Entries from a dataset:
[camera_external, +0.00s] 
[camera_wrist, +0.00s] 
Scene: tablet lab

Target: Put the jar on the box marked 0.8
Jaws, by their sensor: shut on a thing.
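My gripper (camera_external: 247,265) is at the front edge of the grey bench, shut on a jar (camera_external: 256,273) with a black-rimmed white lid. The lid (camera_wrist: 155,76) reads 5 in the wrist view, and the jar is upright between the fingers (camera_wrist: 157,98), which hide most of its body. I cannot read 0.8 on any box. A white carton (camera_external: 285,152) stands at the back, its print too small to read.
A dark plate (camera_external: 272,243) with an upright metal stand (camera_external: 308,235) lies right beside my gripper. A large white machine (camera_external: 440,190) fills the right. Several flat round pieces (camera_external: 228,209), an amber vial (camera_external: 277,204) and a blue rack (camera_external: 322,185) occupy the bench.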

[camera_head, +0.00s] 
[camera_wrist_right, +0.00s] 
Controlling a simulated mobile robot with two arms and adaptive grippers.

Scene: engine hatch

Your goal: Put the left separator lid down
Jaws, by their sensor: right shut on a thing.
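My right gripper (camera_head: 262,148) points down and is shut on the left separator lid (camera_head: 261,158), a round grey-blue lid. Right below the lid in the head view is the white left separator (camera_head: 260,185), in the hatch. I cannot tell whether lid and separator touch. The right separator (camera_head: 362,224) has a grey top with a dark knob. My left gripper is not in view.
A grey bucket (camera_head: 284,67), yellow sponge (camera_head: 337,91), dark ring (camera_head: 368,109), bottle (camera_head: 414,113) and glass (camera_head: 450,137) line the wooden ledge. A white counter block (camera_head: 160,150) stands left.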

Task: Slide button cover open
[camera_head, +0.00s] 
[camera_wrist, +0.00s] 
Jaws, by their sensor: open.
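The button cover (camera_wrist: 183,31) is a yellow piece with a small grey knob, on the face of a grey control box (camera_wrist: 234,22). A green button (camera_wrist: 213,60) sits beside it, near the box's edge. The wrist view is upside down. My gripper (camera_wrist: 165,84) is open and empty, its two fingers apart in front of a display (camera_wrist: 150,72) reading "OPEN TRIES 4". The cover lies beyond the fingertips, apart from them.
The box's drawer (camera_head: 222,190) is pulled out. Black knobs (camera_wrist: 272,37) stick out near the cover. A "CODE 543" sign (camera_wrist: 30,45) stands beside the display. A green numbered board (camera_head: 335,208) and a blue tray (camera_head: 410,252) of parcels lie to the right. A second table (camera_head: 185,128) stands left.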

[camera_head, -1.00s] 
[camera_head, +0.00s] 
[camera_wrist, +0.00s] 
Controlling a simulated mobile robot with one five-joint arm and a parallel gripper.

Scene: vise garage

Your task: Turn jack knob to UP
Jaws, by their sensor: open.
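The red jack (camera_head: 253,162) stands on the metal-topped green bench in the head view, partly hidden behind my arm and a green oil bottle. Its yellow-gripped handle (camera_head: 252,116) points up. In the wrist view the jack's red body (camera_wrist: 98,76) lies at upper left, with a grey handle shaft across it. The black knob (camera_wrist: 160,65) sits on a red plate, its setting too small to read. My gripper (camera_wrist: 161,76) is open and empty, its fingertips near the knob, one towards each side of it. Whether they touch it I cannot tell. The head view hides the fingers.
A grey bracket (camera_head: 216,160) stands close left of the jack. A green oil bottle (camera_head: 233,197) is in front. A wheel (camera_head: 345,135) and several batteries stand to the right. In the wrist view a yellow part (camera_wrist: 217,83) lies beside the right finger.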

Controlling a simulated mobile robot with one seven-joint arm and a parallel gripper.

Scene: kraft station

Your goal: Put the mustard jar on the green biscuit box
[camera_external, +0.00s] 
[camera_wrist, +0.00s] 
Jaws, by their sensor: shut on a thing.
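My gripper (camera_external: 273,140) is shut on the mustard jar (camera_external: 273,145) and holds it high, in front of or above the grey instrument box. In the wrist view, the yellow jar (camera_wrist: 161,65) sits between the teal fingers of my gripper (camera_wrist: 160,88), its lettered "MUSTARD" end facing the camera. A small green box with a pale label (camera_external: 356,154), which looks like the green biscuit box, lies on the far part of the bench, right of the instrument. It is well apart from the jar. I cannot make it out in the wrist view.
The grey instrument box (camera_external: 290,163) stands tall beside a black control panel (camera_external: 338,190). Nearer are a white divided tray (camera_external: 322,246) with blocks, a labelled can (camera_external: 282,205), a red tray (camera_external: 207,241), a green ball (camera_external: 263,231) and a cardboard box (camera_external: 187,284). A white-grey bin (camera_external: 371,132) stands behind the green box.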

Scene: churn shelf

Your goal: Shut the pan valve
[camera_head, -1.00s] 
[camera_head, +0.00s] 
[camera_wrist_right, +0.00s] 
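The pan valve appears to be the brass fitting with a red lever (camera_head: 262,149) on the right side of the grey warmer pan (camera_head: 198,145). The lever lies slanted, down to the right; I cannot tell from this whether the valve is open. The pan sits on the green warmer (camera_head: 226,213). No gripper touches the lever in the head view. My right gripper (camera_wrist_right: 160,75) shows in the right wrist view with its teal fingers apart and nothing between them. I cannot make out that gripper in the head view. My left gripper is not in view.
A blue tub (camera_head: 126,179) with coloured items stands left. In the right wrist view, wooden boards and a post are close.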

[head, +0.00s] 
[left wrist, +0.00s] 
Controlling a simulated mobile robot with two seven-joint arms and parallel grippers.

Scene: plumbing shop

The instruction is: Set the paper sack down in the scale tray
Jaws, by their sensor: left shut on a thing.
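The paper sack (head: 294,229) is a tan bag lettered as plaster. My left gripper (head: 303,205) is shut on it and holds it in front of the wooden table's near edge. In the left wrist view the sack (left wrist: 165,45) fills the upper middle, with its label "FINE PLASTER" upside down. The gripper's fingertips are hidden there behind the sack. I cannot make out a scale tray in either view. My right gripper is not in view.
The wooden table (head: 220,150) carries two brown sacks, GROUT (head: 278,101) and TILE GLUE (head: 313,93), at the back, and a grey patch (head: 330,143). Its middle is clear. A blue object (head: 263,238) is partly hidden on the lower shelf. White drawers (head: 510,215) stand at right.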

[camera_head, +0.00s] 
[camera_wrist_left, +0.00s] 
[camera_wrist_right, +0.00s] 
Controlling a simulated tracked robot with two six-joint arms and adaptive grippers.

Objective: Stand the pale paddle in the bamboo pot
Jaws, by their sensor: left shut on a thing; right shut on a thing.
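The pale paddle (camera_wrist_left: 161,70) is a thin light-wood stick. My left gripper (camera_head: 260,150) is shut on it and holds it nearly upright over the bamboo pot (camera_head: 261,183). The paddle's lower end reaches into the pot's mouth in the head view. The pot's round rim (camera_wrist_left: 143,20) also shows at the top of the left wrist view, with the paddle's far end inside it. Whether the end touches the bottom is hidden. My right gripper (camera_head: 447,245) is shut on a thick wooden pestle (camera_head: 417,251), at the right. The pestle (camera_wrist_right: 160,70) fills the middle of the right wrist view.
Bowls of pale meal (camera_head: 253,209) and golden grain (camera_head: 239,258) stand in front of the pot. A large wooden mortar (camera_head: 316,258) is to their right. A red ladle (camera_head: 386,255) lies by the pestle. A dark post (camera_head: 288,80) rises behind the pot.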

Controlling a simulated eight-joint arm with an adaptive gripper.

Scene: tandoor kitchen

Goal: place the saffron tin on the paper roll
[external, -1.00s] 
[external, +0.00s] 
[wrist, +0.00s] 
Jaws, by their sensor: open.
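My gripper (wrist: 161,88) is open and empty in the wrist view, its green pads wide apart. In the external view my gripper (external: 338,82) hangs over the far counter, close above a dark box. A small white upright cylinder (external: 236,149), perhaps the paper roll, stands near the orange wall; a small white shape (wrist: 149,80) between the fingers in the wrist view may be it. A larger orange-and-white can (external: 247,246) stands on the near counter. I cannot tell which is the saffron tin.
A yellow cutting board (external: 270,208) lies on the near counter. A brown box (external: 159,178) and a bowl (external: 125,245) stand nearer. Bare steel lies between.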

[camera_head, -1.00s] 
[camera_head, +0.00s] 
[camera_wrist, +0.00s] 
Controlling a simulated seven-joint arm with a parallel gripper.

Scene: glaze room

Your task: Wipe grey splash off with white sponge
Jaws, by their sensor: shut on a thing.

## PROBLEM STATEMENT
Repeat verbatim the opening run of entries, ending with the line that contains "Target: Put the jar on the box marked 0.8".

## RESULT OF THIS EXERCISE
[camera_external, +0.00s] 
[camera_wrist, +0.00s] 
Scene: tablet lab

Target: Put the jar on the box marked 0.8

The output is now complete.